- [Data for the task]:
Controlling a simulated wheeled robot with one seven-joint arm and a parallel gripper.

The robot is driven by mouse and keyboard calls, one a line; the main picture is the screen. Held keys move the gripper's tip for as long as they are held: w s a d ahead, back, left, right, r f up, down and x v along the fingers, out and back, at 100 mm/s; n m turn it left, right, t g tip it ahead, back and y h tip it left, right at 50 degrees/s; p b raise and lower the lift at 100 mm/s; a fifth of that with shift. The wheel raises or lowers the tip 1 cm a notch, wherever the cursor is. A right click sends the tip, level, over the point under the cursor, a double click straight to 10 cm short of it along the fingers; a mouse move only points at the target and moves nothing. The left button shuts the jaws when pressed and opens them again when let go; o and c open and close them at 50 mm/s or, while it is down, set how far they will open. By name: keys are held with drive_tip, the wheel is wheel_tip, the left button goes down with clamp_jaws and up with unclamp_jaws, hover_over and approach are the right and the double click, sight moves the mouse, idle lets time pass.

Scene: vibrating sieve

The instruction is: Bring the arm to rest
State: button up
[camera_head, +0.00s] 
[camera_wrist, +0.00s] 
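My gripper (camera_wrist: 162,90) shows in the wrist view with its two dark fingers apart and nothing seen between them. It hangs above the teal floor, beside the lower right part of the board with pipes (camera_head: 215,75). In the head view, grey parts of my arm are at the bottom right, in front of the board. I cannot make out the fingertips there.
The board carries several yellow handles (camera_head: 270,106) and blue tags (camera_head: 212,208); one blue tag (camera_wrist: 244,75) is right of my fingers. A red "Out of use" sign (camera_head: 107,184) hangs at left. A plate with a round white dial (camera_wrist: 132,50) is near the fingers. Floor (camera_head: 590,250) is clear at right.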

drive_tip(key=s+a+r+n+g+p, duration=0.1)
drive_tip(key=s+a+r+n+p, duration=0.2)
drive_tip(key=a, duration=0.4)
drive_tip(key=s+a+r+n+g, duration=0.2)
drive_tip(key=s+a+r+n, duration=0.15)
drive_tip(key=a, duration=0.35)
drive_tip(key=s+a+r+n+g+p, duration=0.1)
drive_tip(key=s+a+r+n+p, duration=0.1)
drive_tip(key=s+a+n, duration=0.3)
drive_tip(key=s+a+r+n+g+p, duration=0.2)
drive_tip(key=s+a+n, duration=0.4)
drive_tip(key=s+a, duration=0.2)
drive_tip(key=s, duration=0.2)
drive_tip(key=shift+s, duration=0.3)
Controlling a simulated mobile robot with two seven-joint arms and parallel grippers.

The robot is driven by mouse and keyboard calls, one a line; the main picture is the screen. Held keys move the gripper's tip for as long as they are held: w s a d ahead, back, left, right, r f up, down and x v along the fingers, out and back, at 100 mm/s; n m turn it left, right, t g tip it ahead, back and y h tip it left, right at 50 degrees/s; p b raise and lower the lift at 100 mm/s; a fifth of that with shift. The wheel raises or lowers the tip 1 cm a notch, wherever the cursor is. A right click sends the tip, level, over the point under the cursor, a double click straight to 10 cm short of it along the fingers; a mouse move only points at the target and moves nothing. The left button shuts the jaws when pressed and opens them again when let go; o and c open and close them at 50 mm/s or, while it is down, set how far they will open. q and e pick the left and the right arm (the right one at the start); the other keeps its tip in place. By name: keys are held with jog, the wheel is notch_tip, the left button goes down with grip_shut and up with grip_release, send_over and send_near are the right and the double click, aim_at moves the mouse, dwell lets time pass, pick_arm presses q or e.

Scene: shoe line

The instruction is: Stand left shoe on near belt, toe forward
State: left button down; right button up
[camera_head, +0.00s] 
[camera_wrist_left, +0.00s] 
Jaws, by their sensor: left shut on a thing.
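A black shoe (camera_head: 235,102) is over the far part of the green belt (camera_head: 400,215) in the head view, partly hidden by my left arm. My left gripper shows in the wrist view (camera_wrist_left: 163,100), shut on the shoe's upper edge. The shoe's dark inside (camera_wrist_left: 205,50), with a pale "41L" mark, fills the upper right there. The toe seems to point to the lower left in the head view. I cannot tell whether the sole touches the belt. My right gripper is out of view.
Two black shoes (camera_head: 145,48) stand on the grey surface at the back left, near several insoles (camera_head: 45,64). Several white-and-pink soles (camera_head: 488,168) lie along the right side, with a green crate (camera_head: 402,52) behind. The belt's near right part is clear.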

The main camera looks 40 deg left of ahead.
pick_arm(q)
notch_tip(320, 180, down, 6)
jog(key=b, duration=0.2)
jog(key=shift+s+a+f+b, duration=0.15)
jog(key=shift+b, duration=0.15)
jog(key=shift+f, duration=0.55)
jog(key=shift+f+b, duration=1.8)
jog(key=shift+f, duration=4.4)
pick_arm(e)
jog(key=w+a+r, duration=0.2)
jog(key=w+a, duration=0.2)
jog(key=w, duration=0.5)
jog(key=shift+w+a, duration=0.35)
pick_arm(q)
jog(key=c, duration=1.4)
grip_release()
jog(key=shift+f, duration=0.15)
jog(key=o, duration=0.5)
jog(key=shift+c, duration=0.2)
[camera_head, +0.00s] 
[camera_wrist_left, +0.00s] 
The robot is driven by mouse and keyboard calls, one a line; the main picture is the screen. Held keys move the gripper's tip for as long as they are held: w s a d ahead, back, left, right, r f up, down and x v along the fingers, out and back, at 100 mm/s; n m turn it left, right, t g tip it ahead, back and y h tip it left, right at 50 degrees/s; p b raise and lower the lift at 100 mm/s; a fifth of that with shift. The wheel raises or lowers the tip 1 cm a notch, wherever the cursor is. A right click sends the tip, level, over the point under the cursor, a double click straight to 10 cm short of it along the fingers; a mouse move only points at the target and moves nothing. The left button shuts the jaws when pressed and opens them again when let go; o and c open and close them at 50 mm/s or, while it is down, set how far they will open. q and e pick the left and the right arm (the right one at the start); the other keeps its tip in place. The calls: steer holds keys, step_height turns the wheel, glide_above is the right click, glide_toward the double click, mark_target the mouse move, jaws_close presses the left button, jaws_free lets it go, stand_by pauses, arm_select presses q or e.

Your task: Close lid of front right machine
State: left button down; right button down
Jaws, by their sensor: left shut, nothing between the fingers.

- [Aim]:
Return, word for word, each line from the line that contains "Your task: Close lid of front right machine" to the end of the listing above; include both end lines and nothing else.

- [Output for this exercise]:
Your task: Close lid of front right machine
State: left button down; right button down
Jaws, by their sensor: left shut, nothing between the fingers.

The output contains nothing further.